→ **Task prompt**
Please retype the data in full and exactly; the pictures are not part of the copy.

→ **Raw data**
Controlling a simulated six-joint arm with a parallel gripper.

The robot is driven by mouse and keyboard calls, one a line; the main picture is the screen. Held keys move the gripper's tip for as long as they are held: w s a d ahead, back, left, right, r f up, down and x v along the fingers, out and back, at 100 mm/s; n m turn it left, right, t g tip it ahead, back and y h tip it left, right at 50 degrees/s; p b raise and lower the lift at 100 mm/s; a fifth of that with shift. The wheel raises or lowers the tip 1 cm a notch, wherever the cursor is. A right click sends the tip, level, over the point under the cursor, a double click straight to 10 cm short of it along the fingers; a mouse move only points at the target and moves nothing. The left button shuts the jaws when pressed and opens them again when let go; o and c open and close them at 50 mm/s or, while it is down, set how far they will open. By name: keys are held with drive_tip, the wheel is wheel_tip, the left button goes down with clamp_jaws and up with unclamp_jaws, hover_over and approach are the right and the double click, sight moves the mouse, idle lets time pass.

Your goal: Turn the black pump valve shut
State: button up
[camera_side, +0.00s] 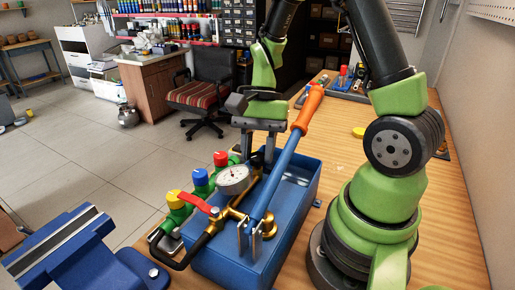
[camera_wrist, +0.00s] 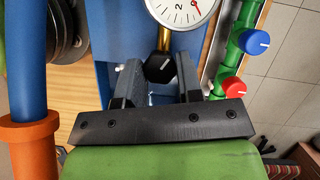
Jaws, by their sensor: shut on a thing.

→ **Solution**
Controlling a simulated six-joint arm with a parallel gripper.

The robot is driven by mouse and keyboard calls, one a line; the main picture is the screen. Held keys move the gripper's tip for as long as they are held: w s a d ahead, back, left, right, r f up, down and x v along the fingers, out and back, at 100 mm/s; n m turn it left, right, t g tip it ahead, back and y h tip it left, right at 50 degrees/s; p b raise and lower the lift at 100 mm/s; a fifth of that with shift. The wheel raises or lowers the tip 1 cm a notch, wherever the cursor is. A right click sends the tip, level, over the point under the cursor, a double click straight to 10 cm short of it along the fingers; a mouse move only points at the target and moves nothing. The left button shuts the jaws when pressed and opens them again when let go; o and c open and close them at 50 mm/s or, while it is down, set how far they will open. By name: keys are held with drive_tip, the wheel is wheel_tip, the left button goes down with clamp_jaws and up with unclamp_jaws, hover_over and approach are the right and the double click, sight moves the mouse, idle lets time pass.

Your goal: Turn the black pump valve shut
State: button up
[camera_side, +0.00s] 
[camera_wrist, +0.00s] 
Jaws, by their sensor: shut on a thing.

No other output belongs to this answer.